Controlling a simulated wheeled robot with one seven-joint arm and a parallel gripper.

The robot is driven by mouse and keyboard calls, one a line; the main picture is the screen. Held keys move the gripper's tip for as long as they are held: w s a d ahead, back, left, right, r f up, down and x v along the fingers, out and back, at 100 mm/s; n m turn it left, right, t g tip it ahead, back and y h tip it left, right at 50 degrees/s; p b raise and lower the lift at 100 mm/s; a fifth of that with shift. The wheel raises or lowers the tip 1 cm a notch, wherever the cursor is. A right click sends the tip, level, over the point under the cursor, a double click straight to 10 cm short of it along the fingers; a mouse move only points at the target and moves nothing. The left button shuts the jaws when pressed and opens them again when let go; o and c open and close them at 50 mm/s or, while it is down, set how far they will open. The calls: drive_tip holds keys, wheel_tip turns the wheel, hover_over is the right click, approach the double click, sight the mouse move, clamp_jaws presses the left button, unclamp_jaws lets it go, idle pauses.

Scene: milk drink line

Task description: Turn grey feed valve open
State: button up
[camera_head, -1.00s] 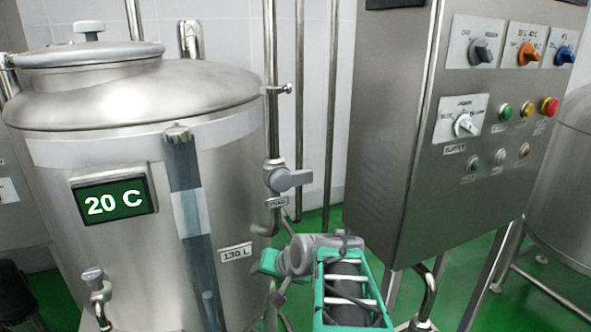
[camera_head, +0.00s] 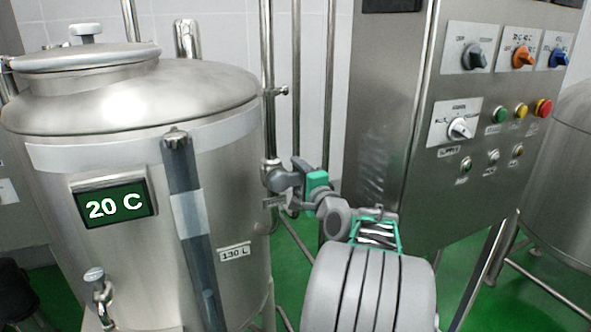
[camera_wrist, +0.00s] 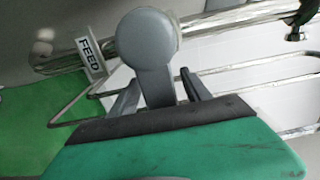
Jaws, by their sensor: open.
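The grey feed valve (camera_head: 280,180) is on the vertical pipe just right of the steel tank in the head view. Its handle points right, towards my gripper (camera_head: 297,178). In the wrist view the grey valve handle (camera_wrist: 150,50) has a round end and a stem reaching between the fingers of my gripper (camera_wrist: 158,82). The fingers are open, one on each side of the stem. I cannot tell whether either finger touches it. A white FEED label (camera_wrist: 90,55) shows left of the handle. In the head view my gripper partly hides the handle.
The steel tank (camera_head: 130,95) with a 20 C display (camera_head: 114,205) is at left. A steel control cabinet (camera_head: 395,150) with knobs and buttons stands close at right. Thin vertical pipes (camera_head: 298,90) run behind the valve. Green floor lies below.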

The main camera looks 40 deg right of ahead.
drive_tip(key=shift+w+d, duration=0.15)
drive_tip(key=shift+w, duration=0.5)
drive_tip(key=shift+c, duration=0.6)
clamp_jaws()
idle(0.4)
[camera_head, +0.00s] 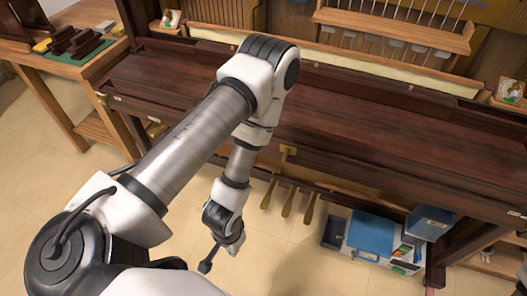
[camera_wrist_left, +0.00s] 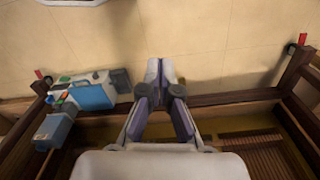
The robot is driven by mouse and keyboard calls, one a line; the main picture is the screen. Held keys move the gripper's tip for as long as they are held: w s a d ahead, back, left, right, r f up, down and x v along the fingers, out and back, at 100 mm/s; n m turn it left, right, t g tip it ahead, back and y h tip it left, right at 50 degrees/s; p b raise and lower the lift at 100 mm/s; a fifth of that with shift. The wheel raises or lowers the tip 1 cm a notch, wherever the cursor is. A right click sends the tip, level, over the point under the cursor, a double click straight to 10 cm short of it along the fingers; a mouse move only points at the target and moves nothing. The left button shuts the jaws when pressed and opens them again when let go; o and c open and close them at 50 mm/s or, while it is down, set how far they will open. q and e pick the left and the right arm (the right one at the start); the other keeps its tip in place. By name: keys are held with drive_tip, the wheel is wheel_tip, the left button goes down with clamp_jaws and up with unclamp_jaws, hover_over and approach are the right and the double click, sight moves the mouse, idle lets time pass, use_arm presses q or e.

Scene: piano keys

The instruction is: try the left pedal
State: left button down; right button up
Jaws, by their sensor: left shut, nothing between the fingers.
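Three brass-coloured pedals stick out under the dark wooden piano (camera_head: 345,160) in the head view. The left pedal (camera_head: 268,196) is the one nearest my arm; the middle pedal (camera_head: 288,204) and right pedal (camera_head: 310,208) stand beside it. My left gripper (camera_head: 207,266) points down over the floor, to the left and on the near side of the left pedal, apart from it. Its fingers are shut and empty, and their tips meet in the left wrist view (camera_wrist_left: 160,70). No pedal can be made out in the wrist view. My right gripper is not in view.
A blue-topped case (camera_head: 371,235) and a blue box (camera_head: 428,221) stand on the floor right of the pedals. A wooden bench (camera_head: 75,65) with a green mat stands at the left. The tiled floor (camera_head: 270,262) before the pedals is clear.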

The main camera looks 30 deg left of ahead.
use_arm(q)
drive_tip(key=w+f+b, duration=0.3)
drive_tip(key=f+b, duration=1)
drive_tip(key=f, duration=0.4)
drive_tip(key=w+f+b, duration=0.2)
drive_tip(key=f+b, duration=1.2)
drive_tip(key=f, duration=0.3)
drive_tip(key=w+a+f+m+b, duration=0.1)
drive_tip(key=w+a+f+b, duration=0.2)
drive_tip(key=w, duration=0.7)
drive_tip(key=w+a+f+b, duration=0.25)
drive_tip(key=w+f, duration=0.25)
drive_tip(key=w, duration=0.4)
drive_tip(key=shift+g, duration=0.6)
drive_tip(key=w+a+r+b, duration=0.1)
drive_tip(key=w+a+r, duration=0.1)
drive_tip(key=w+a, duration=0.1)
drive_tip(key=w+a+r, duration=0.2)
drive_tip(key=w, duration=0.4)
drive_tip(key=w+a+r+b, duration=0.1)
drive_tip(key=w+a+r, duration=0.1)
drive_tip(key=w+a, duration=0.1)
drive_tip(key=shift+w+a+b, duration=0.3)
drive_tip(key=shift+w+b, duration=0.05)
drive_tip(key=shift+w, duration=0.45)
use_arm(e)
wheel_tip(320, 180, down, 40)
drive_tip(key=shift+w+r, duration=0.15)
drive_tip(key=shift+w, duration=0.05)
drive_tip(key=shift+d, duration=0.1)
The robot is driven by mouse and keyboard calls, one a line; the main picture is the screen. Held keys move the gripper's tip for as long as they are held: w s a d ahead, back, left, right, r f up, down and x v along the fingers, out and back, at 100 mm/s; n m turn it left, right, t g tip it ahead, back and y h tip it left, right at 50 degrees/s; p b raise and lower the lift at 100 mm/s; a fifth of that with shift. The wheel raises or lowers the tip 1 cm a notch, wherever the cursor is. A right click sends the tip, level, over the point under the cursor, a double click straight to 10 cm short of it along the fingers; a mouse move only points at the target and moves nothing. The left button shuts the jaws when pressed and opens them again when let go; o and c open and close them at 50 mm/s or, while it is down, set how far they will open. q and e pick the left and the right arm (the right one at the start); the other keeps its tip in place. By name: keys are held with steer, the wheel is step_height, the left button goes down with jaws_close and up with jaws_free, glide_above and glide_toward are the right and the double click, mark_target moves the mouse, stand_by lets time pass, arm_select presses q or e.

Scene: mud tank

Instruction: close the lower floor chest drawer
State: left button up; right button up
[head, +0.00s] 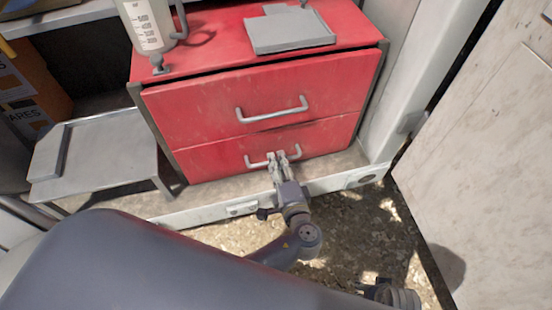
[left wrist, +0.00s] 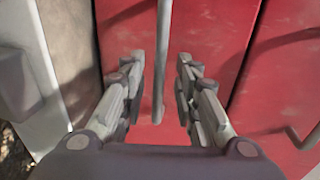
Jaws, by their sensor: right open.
· · · · ·
Among the entries above, locate the line with "The main camera looks 40 deg right of ahead." and the line with "[camera_wrist_left, +0.00s]". Give those two lines and all lines between them again, exactly, leaving out the pictures.

§ OUTPUT BELOW
The main camera looks 40 deg right of ahead.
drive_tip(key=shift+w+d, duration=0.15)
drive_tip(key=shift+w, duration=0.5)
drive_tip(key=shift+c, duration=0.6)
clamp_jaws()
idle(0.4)
[camera_head, +0.00s] 
[camera_wrist_left, +0.00s] 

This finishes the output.